Stefano Tallia ha espresso la ragione della sua partecipazione e del sostegno dell’ordine all’iniziativa: “Penso che un sistema dell’informazione che si fonda sul lavoro precario sia un sistema che non solo non garantisce i colleghi che lavorano, ma non garantisce nemmeno i fondamenti di una informazione libera. Le persone sottoposte a sfruttamento lavorativo non sono in grado di difendere le prerogative del lavoro giornalistico. Questa battaglia riguarda tutti, non solo i giornalisti. Difendere le condizioni di chi c’informa è come difendere chi mantiene l’aria pulita, perché è l’aria che respiriamo tutti noi”.

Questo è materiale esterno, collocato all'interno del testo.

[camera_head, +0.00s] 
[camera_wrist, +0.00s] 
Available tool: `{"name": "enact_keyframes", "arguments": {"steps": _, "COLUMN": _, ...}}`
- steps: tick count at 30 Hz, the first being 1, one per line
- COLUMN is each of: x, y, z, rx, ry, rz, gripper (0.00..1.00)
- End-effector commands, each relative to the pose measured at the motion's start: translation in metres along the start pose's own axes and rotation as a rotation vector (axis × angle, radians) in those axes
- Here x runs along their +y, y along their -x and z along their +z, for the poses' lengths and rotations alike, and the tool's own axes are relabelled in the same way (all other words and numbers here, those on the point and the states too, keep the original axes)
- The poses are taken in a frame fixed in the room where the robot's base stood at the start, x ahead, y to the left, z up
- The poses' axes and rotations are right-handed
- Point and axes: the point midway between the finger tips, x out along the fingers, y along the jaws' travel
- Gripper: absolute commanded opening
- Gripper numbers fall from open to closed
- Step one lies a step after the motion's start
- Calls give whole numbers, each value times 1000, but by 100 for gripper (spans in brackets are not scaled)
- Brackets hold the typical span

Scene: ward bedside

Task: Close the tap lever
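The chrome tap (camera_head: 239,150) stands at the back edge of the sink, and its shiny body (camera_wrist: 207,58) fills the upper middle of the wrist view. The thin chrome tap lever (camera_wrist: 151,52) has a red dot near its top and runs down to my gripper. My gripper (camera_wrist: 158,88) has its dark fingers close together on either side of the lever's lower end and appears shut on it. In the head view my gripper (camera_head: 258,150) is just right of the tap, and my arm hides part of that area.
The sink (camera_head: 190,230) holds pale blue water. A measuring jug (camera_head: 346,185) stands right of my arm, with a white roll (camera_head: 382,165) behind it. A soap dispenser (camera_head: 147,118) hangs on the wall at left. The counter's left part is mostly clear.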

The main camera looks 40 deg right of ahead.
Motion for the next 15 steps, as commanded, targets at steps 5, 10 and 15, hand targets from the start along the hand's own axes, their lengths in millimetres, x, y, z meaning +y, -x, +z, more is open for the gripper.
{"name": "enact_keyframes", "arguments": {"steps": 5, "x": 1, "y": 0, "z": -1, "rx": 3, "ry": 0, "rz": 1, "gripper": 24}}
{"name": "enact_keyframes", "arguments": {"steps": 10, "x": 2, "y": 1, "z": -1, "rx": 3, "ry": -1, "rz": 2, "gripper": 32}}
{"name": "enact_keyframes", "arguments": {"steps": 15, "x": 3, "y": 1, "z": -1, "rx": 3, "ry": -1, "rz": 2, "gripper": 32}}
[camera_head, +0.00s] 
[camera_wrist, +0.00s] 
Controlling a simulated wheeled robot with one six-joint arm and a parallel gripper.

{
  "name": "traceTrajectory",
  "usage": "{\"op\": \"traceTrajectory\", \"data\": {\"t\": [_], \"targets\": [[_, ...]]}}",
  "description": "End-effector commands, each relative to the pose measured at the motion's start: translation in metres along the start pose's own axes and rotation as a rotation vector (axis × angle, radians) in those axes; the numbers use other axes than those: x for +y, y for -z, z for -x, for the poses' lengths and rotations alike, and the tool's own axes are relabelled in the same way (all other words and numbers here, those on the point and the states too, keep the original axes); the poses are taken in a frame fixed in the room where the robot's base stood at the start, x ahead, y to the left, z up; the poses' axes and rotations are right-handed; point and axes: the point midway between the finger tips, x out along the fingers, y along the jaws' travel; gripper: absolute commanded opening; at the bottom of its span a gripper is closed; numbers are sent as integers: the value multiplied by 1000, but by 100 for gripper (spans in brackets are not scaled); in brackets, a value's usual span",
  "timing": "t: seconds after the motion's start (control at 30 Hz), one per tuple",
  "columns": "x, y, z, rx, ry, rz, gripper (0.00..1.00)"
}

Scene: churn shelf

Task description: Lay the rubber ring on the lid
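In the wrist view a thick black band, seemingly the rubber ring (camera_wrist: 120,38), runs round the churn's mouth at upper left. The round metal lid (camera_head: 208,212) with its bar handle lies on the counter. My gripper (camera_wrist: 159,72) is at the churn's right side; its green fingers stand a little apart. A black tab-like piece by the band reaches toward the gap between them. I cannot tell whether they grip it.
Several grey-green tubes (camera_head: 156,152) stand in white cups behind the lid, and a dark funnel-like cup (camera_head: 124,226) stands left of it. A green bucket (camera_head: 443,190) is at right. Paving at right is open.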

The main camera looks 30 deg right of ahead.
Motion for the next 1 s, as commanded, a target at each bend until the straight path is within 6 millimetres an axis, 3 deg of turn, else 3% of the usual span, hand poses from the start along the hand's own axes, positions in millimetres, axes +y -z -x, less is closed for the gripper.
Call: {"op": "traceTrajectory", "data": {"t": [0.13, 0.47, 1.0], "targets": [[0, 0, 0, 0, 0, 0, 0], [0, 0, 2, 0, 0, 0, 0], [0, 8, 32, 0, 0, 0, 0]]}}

L’evento ha raccolto adesioni anche da fuori del Piemonte: “Sono venuti qui perché questa battaglia è un interesse complessivo per la tenuta democratica del Paese. – afferma Nicola Chiarini, refernte del sindacato giornalisti del Veneto – Il giornalista sfruttato non può svolgere il diritto/dovere di informare. Il problema è presente da nord a sud ed è un tema al centro dell’agenda del sindacato. L’importanza dell’informazione per la tenuta democratica è stata ricordata anche nell’ultimo discorso di insediamento del presidente Sergio Mattarella. Un’informazione precaria porta una democrazia precaria”.
La discussione sui diritti dei giornalisti, come si è detto, è aperta da anni, ma la strada per l’equità sembra ancora lunga e in salita.